Görselliğin zihinde kalıcı izler bıraktığı, ortamın yarattığı büyünün edinilen bilgiyi ne kadar kişiye özel bir hale getirdiğini özümseyebiliyor musunuz? En iyisinden, en kalınından Picasso’yu ya da bir Salvador Dali’yi anlatan kitabı hatim edip aklınızda kalan ufak parçalarla yetinmektense orijinalini birebir görüp ufak ama bilgide ağır açıklayıcı notlarla duyularınızın tüm noktalarıyla keşfettiğiniz hayatları HİSSETMEK daha güzel olmaz mı?
Açıkçası ben bu şekli daha çok tercih ederim.
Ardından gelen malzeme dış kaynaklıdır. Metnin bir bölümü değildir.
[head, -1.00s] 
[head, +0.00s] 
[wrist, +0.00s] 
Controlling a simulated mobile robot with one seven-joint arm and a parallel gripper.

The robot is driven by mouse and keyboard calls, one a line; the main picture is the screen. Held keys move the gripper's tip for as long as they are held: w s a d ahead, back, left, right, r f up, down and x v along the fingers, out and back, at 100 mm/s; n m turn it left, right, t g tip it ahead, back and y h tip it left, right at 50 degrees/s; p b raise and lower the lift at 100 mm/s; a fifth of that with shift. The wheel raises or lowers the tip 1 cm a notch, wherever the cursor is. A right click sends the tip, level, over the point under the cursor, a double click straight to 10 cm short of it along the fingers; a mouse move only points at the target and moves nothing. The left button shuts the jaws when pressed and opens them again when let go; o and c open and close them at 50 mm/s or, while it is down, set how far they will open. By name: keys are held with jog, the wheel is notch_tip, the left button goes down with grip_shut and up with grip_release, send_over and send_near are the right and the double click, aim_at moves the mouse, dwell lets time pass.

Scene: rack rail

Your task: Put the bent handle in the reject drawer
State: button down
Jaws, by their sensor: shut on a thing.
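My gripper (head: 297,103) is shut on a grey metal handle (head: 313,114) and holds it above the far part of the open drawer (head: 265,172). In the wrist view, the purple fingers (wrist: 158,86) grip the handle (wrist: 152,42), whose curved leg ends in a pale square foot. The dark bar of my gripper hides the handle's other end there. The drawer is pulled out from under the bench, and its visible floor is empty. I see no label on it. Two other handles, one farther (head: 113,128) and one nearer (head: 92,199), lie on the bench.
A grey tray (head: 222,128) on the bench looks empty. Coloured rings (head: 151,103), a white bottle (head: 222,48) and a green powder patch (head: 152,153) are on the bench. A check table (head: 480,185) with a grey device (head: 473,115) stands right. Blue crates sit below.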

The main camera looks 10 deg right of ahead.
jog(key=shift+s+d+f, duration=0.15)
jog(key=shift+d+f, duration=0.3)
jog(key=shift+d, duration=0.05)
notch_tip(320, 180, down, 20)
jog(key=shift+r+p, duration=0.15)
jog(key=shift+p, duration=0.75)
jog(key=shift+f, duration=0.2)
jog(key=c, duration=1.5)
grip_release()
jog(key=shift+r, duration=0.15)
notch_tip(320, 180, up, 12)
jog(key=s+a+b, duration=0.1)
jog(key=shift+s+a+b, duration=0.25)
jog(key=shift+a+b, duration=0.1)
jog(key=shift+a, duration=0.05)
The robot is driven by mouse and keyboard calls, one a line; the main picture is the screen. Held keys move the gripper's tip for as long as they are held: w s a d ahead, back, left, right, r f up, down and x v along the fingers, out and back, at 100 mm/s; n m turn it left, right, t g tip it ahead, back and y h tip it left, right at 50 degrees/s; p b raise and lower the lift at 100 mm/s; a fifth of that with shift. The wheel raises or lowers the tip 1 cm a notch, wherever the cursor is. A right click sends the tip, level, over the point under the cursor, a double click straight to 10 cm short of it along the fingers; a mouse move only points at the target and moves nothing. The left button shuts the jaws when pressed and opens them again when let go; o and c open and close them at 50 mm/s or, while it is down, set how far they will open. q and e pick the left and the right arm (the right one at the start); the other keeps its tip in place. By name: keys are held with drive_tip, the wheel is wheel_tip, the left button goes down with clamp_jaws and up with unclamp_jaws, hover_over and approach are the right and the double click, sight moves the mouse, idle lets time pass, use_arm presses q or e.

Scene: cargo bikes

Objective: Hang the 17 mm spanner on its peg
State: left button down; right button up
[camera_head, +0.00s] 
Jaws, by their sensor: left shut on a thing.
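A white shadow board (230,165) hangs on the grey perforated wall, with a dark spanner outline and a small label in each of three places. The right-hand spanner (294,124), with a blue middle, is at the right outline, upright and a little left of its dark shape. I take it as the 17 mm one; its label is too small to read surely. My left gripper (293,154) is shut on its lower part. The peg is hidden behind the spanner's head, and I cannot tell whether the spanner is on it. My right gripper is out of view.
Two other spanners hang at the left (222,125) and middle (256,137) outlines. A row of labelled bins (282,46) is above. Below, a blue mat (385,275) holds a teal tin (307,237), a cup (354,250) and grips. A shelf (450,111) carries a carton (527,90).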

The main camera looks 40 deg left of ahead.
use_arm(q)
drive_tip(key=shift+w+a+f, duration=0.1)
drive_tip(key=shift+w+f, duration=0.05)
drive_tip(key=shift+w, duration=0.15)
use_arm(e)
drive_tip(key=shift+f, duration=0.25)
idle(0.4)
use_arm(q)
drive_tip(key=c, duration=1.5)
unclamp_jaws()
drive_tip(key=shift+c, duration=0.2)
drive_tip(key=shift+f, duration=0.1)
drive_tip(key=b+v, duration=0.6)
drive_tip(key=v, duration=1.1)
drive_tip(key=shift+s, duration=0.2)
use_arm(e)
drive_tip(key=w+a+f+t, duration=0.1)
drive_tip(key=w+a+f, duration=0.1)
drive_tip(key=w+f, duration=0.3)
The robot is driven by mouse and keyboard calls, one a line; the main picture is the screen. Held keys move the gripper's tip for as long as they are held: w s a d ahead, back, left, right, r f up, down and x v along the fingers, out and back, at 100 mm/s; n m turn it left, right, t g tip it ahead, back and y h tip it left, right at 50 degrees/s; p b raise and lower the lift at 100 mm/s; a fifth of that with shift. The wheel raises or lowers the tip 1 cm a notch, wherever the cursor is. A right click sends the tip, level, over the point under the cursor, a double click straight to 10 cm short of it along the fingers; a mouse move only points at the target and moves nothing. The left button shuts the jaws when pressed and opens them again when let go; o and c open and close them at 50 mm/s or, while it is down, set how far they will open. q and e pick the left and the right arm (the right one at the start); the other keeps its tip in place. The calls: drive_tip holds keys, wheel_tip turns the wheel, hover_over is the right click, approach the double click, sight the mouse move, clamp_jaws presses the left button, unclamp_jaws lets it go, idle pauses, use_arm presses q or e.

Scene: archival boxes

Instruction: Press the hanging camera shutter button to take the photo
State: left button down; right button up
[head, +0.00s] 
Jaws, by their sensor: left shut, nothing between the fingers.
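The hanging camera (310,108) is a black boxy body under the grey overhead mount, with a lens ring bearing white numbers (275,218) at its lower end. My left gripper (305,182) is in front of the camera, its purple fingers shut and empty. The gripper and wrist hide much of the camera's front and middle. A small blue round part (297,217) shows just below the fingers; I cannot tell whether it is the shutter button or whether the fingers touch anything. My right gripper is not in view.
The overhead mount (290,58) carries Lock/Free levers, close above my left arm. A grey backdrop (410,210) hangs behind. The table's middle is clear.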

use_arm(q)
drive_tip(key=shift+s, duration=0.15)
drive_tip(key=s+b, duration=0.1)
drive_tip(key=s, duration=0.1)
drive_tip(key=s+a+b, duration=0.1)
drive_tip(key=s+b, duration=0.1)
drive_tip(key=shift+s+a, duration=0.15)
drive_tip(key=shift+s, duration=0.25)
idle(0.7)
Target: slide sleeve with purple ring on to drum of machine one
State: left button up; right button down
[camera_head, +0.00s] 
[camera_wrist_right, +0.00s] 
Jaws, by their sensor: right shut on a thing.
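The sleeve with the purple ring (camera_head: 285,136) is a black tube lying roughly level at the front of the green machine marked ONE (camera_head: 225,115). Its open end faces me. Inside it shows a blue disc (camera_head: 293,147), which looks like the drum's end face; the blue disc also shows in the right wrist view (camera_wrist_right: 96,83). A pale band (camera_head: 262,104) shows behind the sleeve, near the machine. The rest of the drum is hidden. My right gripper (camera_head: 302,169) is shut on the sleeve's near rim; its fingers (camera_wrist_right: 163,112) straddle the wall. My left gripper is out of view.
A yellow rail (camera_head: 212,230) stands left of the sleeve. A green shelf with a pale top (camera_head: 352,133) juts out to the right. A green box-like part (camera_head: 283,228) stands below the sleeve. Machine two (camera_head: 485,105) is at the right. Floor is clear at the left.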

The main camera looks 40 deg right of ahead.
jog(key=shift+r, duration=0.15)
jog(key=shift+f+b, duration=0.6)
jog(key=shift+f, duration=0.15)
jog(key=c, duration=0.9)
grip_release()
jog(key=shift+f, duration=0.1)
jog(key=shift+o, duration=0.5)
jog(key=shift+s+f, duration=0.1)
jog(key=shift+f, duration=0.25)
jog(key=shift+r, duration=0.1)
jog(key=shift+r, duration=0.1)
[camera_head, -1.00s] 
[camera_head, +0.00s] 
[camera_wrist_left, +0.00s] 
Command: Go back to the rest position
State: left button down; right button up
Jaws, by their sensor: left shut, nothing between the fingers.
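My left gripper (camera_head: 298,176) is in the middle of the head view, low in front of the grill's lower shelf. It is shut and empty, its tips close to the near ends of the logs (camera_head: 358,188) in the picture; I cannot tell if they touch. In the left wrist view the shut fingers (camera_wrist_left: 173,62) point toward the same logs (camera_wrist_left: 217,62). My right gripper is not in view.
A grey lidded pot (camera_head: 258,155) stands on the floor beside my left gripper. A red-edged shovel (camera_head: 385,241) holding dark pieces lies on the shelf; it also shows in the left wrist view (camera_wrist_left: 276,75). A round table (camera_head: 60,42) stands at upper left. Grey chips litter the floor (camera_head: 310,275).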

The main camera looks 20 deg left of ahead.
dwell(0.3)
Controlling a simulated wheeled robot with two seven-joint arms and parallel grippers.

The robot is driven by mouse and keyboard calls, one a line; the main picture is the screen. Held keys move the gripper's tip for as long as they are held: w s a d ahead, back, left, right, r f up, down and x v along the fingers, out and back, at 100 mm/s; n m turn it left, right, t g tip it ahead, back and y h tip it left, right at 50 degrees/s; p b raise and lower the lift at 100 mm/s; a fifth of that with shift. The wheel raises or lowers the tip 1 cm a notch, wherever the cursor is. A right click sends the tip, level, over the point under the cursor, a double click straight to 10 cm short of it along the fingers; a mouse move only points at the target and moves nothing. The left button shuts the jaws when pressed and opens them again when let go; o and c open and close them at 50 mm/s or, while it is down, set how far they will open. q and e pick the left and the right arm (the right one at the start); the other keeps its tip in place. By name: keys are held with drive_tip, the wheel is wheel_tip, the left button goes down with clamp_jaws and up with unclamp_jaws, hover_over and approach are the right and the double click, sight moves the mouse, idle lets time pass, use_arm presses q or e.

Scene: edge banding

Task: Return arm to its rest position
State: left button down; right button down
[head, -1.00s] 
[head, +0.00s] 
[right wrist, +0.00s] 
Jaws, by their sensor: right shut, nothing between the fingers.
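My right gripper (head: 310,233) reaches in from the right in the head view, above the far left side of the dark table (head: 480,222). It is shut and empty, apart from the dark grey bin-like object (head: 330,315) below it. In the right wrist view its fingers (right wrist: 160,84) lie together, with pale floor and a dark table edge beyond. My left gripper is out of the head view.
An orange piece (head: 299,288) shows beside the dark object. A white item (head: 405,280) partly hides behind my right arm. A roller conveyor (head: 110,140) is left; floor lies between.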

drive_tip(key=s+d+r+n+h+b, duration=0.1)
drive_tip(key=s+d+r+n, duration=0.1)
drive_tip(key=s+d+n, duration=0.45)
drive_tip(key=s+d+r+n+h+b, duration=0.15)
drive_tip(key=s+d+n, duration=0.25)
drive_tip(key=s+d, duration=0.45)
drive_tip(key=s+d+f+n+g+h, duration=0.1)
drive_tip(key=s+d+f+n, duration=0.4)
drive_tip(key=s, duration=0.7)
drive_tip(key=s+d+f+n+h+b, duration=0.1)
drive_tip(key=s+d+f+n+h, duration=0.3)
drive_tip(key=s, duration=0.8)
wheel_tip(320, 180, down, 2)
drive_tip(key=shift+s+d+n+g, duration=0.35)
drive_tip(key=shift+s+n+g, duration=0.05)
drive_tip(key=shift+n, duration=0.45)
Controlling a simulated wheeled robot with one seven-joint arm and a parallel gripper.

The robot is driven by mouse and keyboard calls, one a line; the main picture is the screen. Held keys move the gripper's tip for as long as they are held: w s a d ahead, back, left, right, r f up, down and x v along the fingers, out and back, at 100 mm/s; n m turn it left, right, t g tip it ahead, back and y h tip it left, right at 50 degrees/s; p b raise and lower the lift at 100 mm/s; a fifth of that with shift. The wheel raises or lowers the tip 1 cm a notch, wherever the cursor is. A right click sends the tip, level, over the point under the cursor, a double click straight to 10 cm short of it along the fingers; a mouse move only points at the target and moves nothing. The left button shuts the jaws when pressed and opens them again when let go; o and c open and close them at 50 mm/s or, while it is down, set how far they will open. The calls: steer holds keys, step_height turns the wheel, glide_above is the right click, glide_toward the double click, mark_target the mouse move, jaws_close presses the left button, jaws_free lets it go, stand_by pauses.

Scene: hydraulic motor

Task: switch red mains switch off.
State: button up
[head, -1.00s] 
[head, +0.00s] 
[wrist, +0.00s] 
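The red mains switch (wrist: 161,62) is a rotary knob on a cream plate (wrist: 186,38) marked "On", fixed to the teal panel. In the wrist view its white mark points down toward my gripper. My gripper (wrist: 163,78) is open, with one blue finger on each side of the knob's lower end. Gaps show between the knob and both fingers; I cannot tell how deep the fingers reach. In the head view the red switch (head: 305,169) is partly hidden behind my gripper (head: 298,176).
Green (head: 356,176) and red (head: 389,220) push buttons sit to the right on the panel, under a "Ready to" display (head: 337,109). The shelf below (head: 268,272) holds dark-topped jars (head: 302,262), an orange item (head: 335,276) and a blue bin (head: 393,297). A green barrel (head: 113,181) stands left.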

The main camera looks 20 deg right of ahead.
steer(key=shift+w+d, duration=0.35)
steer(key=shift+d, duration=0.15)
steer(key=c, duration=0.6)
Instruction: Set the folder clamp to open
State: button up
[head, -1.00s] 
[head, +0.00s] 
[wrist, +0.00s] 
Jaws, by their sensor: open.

Çünkü zevklidir, hislidir, düşündürür, tuhaf gelir fakat her noktasıyla size özel kritiğin oluşmasını sağlar. Bu, bilgi ediniminin veyahut zihni açıp, ilhamlar toplamanın aslında farklı bir versiyonudur. Birazcıkta tarz meselesidir. Ben düşündüğüm fikirlerin %50’sini dışarıda bana ilham kaynağı olabilecek noktalarda yakalarım. Geri kalan %50’lik dilimse masa başında büzük ile alakalı ilişkiden gelişir ve diğerleri kadar verimli olmaz. En janjanlısı öbür yarım dilimi olur. Bu noktada kimi zaman geçmişe dönmek, geçmişin büyük yaratıcı işlerini keşfetmek sanki size gaz verir, özendirir, kendisinden bir şeyler sunar, zihni açar.
Kafayı çalıştırmada birebirdir yani anlayacağınız.
Yayınladığımız reklamında hem bilgi edinilme hem de tıkanıp kalan beynin yaratıcılık noktasında referans duygular kazanabilmesi aşamasında etkili bir çalışma olduğunu düşünüyorum. Düşünen adamın sahne başlangıcında ünlü düşünen adam heykeli benzetmesiyle ilerleyip keşiflerde bulunması, farklı açılarla eserlere anlam katmaya çalışması, sanatçıların yaratıcılık noktasındaki duygularını keşfetmeye yönelik çabası kendi zihninde yukarıda bahsettiğim o fikir senkronizasyonundaki ampulü yakabilmesi başarılı olmuş. Reklamın hayat içinde bu tarz bir realistliği barındırdığını düşünüyorum.
Diğer bir noktada müzenin aslında en büyük hedef kitlelerinden olan çocukların bilgi edinme ve kültürel gelişim noktasında işlenmesi ve ilginçtir ki onunla beraber ebeveyninde buradan edinimler kazanması oldukça hoş olmuş. Çalışmada iki bireyinde öğrenime açık olması, “büyüktür, bilir” algısının belki de sürekli babasına soru soran çocuğun yetersiz cevaplar ile karşılaşmasında beraber keşfedilecek çok şey var fikrinin canlandırılmasına kapı aralaması yaratıcı olmuş. Dikkatinizi çektiyse babanın etkilendiği ve öğrendiği her şey çocuk tarafından taklit edilirmişçesine canlandırılarak iki tarafından mutlak kazanımların gösterilebiliyor. Animasyon noktasında basit ama sıcak bir çizginin olduğunu görebiliriz. Yani illa 3D veya yüksek bütçeli prodüksiyona gerek duymadan yalın bir üsluplu anlatımın güçlü etkisi bence sonuç verir nitelikte olmuş. İkincil hedef kitle üzerinde dikkat çekici olabilmesi bakımından da doğru bir animasyon kullanan reklam, bize de anlatmak istediği felsefe açısında oldukça samimi duruyor.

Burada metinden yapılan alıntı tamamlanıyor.